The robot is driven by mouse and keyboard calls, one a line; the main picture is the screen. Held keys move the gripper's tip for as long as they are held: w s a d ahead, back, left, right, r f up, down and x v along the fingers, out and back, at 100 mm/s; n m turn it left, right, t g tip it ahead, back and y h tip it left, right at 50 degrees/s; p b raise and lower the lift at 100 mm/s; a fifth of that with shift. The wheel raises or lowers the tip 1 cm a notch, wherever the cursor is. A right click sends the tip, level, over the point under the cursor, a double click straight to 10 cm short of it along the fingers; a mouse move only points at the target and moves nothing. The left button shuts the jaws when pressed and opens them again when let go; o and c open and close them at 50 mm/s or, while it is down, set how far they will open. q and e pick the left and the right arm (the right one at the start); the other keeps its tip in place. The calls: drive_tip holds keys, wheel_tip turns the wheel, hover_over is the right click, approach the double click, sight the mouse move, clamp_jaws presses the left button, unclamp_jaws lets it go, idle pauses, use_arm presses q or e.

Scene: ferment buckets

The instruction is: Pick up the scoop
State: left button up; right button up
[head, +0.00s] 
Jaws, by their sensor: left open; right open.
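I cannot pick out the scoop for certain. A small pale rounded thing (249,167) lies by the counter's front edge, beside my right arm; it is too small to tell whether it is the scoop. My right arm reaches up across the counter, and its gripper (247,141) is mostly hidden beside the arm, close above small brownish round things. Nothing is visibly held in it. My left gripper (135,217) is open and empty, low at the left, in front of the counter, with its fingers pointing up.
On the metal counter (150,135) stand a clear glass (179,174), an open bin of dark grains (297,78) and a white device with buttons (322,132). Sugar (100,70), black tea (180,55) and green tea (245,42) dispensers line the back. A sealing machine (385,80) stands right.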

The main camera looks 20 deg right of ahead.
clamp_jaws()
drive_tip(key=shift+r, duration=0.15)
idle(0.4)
----------
[Given problem] Make an exact copy of the listing, including every line.

[Solution below]
The robot is driven by mouse and keyboard calls, one a line; the main picture is the screen. Held keys move the gripper's tip for as long as they are held: w s a d ahead, back, left, right, r f up, down and x v along the fingers, out and back, at 100 mm/s; n m turn it left, right, t g tip it ahead, back and y h tip it left, right at 50 degrees/s; p b raise and lower the lift at 100 mm/s; a fifth of that with shift. The wheel raises or lowers the tip 1 cm a notch, wherever the cursor is. A right click sends the tip, level, over the point under the cursor, a double click straight to 10 cm short of it along the fingers; a mouse move only points at the target and moves nothing. The left button shuts the jaws when pressed and opens them again when let go; o and c open and close them at 50 mm/s or, while it is down, set how far they will open. q and e pick the left and the right arm (the right one at the start); the other keeps its tip in place. The calls: drive_tip holds keys, wheel_tip turns the wheel, hover_over is the right click, approach the double click, sight the mouse move, clamp_jaws presses the left button, unclamp_jaws lets it go, idle pauses, use_arm presses q or e.

Scene: ferment buckets

The instruction is: Pick up the scoop
State: left button up; right button up
[head, +0.00s] 
Jaws, by their sensor: left open; right open.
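I cannot pick out the scoop for certain. A small pale rounded thing (249,167) lies by the counter's front edge, beside my right arm; it is too small to tell whether it is the scoop. My right arm reaches up across the counter, and its gripper (247,141) is mostly hidden beside the arm, close above small brownish round things. Nothing is visibly held in it. My left gripper (135,217) is open and empty, low at the left, in front of the counter, with its fingers pointing up.
On the metal counter (150,135) stand a clear glass (179,174), an open bin of dark grains (297,78) and a white device with buttons (322,132). Sugar (100,70), black tea (180,55) and green tea (245,42) dispensers line the back. A sealing machine (385,80) stands right.

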The main camera looks 20 deg right of ahead.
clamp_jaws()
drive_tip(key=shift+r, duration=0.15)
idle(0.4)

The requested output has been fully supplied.